• [Data extract]
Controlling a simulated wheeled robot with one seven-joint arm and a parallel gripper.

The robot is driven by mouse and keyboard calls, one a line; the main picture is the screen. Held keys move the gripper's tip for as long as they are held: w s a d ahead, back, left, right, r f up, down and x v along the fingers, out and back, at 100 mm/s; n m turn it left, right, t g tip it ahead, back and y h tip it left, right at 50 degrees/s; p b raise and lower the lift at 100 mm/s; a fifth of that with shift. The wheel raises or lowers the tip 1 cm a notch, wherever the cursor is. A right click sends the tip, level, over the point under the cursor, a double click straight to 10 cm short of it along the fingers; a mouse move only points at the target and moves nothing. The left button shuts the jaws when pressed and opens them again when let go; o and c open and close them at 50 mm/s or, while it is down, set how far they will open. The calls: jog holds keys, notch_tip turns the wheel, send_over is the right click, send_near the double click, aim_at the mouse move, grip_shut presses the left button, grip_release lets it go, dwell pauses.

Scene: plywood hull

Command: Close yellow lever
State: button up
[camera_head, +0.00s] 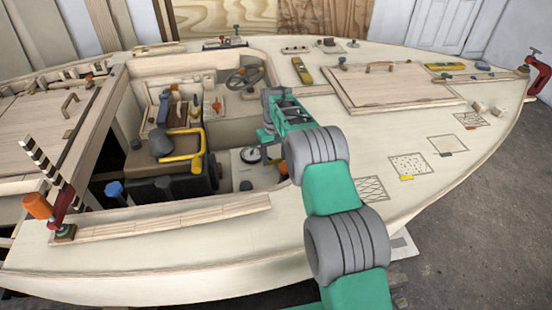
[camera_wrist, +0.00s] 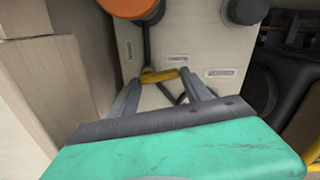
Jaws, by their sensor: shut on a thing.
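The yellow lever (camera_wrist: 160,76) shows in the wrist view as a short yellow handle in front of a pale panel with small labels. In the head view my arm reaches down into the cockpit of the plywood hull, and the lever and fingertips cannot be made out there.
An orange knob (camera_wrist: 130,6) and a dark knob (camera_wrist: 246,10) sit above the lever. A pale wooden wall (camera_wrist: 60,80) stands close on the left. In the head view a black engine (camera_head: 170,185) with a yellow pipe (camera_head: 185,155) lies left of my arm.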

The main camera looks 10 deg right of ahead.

• [What is needed]
Reproduce the lines above, exactly and exclusively, from the line containing "The robot is" down to the last line, both included; pictures are not part of the copy.

• [Task response]
The robot is driven by mouse and keyboard calls, one a line; the main picture is the screen. Held keys move the gripper's tip for as long as they are held: w s a d ahead, back, left, right, r f up, down and x v along the fingers, out and back, at 100 mm/s; n m turn it left, right, t g tip it ahead, back and y h tip it left, right at 50 degrees/s; p b raise and lower the lift at 100 mm/s; a fifth of that with shift. The wheel raises or lowers the tip 1 cm a notch, wherever the cursor is. A right click sends the tip, level, over the point under the cursor, a double click straight to 10 cm short of it along the fingers; a mouse move only points at the target and moves nothing. The left button shuts the jaws when pressed and opens them again when let go; o and c open and close them at 50 mm/s or, while it is down, set how far they will open. The calls: jog holds keys, notch_tip turns the wheel, send_over is the right click, send_near the double click, aim_at the mouse move, grip_shut presses the left button, grip_release lets it go, dwell pauses.

Scene: plywood hull

Command: Close yellow lever
State: button up
[camera_head, +0.00s] 
[camera_wrist, +0.00s] 
Jaws, by their sensor: shut on a thing.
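The yellow lever (camera_wrist: 160,76) shows in the wrist view as a short yellow handle in front of a pale panel with small labels. In the head view my arm reaches down into the cockpit of the plywood hull, and the lever and fingertips cannot be made out there.
An orange knob (camera_wrist: 130,6) and a dark knob (camera_wrist: 246,10) sit above the lever. A pale wooden wall (camera_wrist: 60,80) stands close on the left. In the head view a black engine (camera_head: 170,185) with a yellow pipe (camera_head: 185,155) lies left of my arm.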

The main camera looks 10 deg right of ahead.

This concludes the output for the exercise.